The customer who asked me if I was sure I had checked properly for an item, and continued to insist we MUST have it somewhere. In a tone that insinuated that I was deliberately hiding it. Or that if I tried hard enough I could magically make said item appear. That guy has no idea that he had a near death experience. He and a lot of other annoying people, have no idea they narrowly escaped being attacked with a box of popsicles ( why popsicles? Because being attacked with popsicles is so strange and unheard of, that people would run away, just because the idea is frightening in its total uniqueness).
I was quickly dissolving into a cross between Cruella DeVil and Galadriel in her crazy goth scene when Frodo offers her the One Ring. Even though i'm certain Galadriel would never do something so undignified as attack someone with a popsicle. It would be much too peasant like and SO very common.
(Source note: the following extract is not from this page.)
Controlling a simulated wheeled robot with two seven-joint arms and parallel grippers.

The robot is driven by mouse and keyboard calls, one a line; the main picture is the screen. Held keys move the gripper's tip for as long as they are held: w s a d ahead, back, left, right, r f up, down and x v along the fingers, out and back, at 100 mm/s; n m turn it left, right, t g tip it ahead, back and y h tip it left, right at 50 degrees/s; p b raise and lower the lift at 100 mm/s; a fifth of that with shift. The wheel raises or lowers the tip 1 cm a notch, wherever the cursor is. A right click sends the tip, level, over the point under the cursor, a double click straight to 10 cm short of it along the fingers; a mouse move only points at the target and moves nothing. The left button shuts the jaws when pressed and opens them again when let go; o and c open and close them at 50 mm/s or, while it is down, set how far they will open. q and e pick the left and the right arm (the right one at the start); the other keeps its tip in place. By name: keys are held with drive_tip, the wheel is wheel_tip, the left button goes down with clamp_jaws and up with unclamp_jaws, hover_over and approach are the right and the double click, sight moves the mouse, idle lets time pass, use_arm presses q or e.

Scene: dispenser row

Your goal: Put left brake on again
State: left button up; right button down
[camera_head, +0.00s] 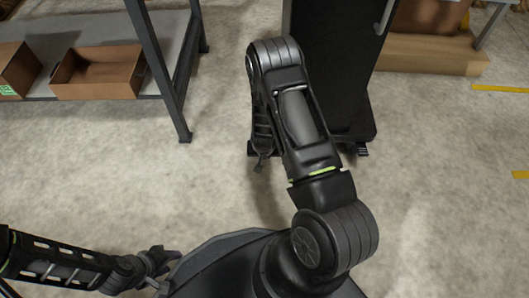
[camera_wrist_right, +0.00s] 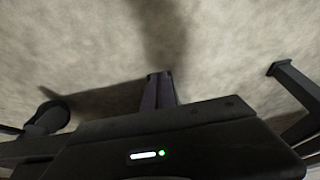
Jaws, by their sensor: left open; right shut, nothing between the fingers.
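A tall dark cabinet (camera_head: 335,60) stands at the top centre of the head view. A small dark pedal-like part (camera_head: 362,150) sticks out at its lower right corner. My right gripper (camera_head: 260,163) hangs low by the cabinet's lower left corner, pointing down. Its fingers are together and hold nothing; they also show in the right wrist view (camera_wrist_right: 158,88). My arm and gripper cover much of that corner, so I cannot make out the left brake's position. My left gripper (camera_head: 162,262) is open and empty at lower left, away from the cabinet.
A metal shelf (camera_head: 180,90) with open cardboard boxes (camera_head: 105,88) stands at upper left. Concrete floor between is clear.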

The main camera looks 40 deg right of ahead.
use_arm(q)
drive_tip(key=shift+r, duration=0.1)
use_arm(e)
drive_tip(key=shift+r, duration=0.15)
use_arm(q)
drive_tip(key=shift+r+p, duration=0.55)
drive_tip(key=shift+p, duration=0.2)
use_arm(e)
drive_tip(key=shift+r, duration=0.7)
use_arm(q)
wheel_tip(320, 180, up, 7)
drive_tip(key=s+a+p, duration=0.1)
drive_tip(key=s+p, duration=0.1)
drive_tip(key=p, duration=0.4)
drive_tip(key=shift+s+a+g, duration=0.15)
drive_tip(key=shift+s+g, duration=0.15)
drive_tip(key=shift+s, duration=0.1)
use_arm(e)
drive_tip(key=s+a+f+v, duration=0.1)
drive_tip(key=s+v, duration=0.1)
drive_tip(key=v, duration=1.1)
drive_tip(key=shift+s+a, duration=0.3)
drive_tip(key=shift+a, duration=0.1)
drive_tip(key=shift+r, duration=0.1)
On the bright side, Benedict Cumberbatch and Martin Freeman have signed on for a fourth season of Sherlock!!!!!! I should really be concerned with how emotionally invested i've become in this show. Instead i've decided to just sit back and enjoy the ride on the crazy train of Sherlock fandom.
Inspired by the posts of people sticking the word "grape" into sherlock quotes (pure genius by the way, whoever thought that up) I decided to write some of my own substituting in a word of my choice. Please enjoy.
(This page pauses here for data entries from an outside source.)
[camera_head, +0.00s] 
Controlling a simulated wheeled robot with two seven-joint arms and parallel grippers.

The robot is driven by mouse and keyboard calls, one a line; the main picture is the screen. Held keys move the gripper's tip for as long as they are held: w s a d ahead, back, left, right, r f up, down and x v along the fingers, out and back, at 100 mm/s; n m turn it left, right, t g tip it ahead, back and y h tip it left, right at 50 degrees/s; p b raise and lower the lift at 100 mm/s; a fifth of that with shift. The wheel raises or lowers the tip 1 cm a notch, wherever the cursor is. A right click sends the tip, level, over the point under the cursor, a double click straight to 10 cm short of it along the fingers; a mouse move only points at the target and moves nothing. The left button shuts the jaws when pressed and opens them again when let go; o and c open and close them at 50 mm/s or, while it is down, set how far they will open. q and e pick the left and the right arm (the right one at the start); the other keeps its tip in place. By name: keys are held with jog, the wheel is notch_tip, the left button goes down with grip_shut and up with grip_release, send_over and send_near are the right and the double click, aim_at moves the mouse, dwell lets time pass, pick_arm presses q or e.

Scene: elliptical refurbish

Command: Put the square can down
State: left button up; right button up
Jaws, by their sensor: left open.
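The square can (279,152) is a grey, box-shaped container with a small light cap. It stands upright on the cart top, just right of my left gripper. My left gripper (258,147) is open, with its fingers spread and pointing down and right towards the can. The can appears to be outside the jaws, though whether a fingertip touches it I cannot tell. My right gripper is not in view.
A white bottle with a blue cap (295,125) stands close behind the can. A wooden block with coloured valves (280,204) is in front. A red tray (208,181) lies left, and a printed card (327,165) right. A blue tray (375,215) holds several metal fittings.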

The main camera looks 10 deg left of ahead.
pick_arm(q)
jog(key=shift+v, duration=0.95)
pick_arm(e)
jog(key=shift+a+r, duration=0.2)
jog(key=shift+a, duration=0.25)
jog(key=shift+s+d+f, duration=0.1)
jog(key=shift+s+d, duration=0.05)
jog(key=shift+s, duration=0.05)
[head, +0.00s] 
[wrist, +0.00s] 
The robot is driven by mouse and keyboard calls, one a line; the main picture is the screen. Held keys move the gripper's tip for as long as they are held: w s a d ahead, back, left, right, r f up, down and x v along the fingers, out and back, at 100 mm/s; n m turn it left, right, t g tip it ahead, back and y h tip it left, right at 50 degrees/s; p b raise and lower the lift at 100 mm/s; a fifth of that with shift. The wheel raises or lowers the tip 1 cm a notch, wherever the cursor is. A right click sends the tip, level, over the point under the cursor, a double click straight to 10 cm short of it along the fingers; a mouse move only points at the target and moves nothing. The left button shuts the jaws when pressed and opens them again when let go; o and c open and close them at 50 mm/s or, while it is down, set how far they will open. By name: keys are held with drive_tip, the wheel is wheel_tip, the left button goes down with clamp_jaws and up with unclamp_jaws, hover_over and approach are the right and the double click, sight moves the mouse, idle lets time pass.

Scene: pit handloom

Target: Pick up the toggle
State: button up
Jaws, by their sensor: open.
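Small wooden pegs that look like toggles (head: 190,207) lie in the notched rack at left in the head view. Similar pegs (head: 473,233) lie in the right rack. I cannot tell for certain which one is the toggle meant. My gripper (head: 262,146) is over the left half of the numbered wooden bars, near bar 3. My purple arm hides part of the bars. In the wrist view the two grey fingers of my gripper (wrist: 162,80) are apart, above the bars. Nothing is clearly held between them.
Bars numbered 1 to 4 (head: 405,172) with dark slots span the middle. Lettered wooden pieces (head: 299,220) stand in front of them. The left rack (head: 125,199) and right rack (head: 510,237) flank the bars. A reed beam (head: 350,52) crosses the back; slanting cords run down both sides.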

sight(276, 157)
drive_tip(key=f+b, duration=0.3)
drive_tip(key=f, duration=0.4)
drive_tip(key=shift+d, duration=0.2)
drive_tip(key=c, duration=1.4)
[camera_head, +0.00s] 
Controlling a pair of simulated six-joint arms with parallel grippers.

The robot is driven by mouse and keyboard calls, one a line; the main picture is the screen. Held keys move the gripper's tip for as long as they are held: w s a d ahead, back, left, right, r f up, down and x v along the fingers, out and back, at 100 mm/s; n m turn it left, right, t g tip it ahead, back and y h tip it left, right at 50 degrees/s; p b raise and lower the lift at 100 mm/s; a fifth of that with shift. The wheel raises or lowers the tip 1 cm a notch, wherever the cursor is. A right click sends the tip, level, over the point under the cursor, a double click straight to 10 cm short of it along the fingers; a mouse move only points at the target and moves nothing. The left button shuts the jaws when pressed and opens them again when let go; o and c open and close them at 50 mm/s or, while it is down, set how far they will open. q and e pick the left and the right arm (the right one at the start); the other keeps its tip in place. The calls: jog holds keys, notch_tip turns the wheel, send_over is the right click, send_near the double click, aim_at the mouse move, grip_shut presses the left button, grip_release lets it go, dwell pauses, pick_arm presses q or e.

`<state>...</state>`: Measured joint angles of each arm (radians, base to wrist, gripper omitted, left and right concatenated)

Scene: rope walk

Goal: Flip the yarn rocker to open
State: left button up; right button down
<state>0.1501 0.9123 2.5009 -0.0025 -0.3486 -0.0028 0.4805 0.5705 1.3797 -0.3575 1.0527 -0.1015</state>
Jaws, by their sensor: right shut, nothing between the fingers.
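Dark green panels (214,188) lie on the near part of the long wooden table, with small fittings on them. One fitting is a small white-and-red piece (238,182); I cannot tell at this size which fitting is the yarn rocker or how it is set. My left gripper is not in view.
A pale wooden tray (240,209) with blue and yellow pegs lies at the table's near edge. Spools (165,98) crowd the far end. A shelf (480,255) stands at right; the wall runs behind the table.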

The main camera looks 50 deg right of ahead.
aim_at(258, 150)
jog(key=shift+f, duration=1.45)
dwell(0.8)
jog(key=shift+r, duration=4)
1.) Sorry, gotta dash I believe I left my gerbil in the mortuary...
2.) I will burn the gerbil out of you.
Ive been reliably informed I don't have one...
3.) And I assume she scrubbed your floors going by the state of her gerbils.
4.) I may be on the side of the gerbils but don't think for a second that I am one of them.
5.) Now why didn't i think of that? Because you're a gerbil.
6.) You've never been the most luminous of people but as a gerbil you are invaluable!